Недвижимого имущества, как известно, не бывает: сирень вытягивается и ложится на крышу дома, глуша березы; крыша проваливается; в кухне, где пеклись пироги, свивает гнездо птица; летучие мыши повисают на дедушкином портрете. И мы сами сегодня не те, что были вчера, то, что оживает в нас утром, иное, чем то, что уснуло вечером. И меняются не только наши требования, но и наши возможности – когда они в гармонии – и наши силы. Фантазии меняют не только свои очертания, но и самые свои темы. И цели сдвигаются, и – если они есть – страсти и потребности, честолюбие и самоутверждение перерождаются тоже, и та точка в центре, к которой стремится весь механизм, словно созвездие, перемещается незаметно для простого глаза; важное становится уже не совсем важным и главное – не совсем главным. Все сдвинуто и находится не там, где стояло еще десять или пять лет тому назад. И странно было бы тянуть это созвездие к его прежнему центру, странно и противоестественно было бы водворять его в геометрическом рисунке данного часа в тот “угол А”, из которого на нас еще недавно шли его лучи, потому что “угла А” тоже уже нет, и весь чертеж изменился со вторника на среду.
Эти мутации идеала, в которых отражается вся безграничная пластичность человека, не пугают, а радуют меня. Форма и содержание мои слиты в одно и меняются вместе: первая помогает второму, когда второе не помогает первой. То, что я нахожу теперь в личной жизни, в книгах, в людях, в своей работе, больше не может быть тем, чем оно было раньше: все четыре плоскости остались, но их пересечения, их вхождения друг в друга уже совсем другие.

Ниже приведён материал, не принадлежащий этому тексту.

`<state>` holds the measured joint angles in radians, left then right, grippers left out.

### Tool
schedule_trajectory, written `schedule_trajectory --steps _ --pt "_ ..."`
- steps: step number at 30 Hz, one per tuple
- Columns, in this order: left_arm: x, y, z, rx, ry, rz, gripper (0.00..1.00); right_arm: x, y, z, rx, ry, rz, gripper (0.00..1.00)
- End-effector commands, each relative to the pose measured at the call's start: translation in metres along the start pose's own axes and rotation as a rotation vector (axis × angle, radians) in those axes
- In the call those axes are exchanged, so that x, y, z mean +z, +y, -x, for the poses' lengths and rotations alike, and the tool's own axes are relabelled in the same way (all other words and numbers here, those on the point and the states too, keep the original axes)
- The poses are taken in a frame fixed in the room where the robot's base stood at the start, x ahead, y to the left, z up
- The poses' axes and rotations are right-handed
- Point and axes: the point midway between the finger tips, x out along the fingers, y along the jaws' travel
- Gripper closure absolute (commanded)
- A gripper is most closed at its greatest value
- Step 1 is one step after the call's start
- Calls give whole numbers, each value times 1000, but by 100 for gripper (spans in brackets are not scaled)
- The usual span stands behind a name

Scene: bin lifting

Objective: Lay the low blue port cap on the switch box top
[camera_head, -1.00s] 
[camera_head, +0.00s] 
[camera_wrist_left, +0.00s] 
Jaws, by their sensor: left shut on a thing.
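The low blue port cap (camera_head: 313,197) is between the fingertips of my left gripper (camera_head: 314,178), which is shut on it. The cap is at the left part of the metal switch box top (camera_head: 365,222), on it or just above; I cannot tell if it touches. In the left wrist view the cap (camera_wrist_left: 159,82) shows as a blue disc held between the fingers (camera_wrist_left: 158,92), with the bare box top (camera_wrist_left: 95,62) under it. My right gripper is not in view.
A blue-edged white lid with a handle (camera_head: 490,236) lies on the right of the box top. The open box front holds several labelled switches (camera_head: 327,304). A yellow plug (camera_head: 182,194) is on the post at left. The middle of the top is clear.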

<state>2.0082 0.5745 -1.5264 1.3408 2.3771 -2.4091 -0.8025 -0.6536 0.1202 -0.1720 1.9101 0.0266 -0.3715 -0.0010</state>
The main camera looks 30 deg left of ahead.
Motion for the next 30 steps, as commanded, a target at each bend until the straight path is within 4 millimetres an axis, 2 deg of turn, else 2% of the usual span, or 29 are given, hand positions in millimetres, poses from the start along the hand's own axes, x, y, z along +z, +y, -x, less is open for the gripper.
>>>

Счастье мое по-прежнему в их интенсивности, в их координации друг с другом, и, когда я нахожусь на одном из уровней, у меня все-гда есть ощущение трех других. Книги тесным образом связаны с моей работой, работа – с людьми, которых я встречаю и “культивирую”. Из них пять-шесть человек как бы “квартируют на самом верхнем этаже” и делают мое бытие интенсивней, чем это было бы без них. И так как они тоже относятся к “пище”, которую я беру из окружающего, то круг замыкается: я и одна, и не одна в мире, выбранном мною 20 лет тому назад.
По этому миру я немало ездила, чтобы узнать его города и горы, его реки и дороги, его небо и горизонт.
Я уже сказала, что с Наташей Карпович мы поехали на берег Атлантического океана летом 1952 года, где меня впервые поразила огромность и пустынность пространств. Даль была видна не между спинами, головами и плечами других людей, она свободно ложилась пред глазами, порой – без единого живого силуэта на широком берегу той косы, которая между Нью-Лондоном и Бостоном уходит в море в форме раковой клешни. На карте она кажется совсем маленькой, эдаким крючком; на самом деле на ней стоят города, растут сосновые леса, идут дороги – железные и автомобильные, построены аэродромы. Дюны отделяют населенные места от широкого берега, откуда видны только небо и океан, да кое-где мелькает на столбе шутливая надпись: отсюда до Португалии столько-то тысяч миль. С высоких дюн, за которые уходило на всех парах августовское солнце, мы скатывались вниз и оказывались у воды, где гремели волны. Бледная, одутловатая, сначала едва заметная, всходила на небо луна, темнело; после купанья в воде, которая бывала часто теплее воздуха, раскладывался костер, и я ложилась возле него. Разговоры, которые доносились до меня, пока я лежала и смотрела вверх, были о новой живописи, о новой музыке и новых книгах, о политике в Азии, о местном архитекторе, ученике знаменитого Райта, который строил дом за домом в сосновом лесу, на холме, и споры о том, что в новой архитектуре – хорошо, а что – плохо; о черепице, которой покрыли гараж у впадения штатной дороги в федеральную, слишком яркой в темной зелени елок, и о стихах Уоллеса Стивенса, который поэзией занимается в часы досуга, а на самом деле – директор страхового общества. Потом я уходила от них, гуляла вдоль бьющих все выше волн, не встречая никого, не находя даже следа человеческой ноги на песке, и, когда я возвращалась, разговор шел о государственном планировании и почему у одних оно удается, а у других – нет.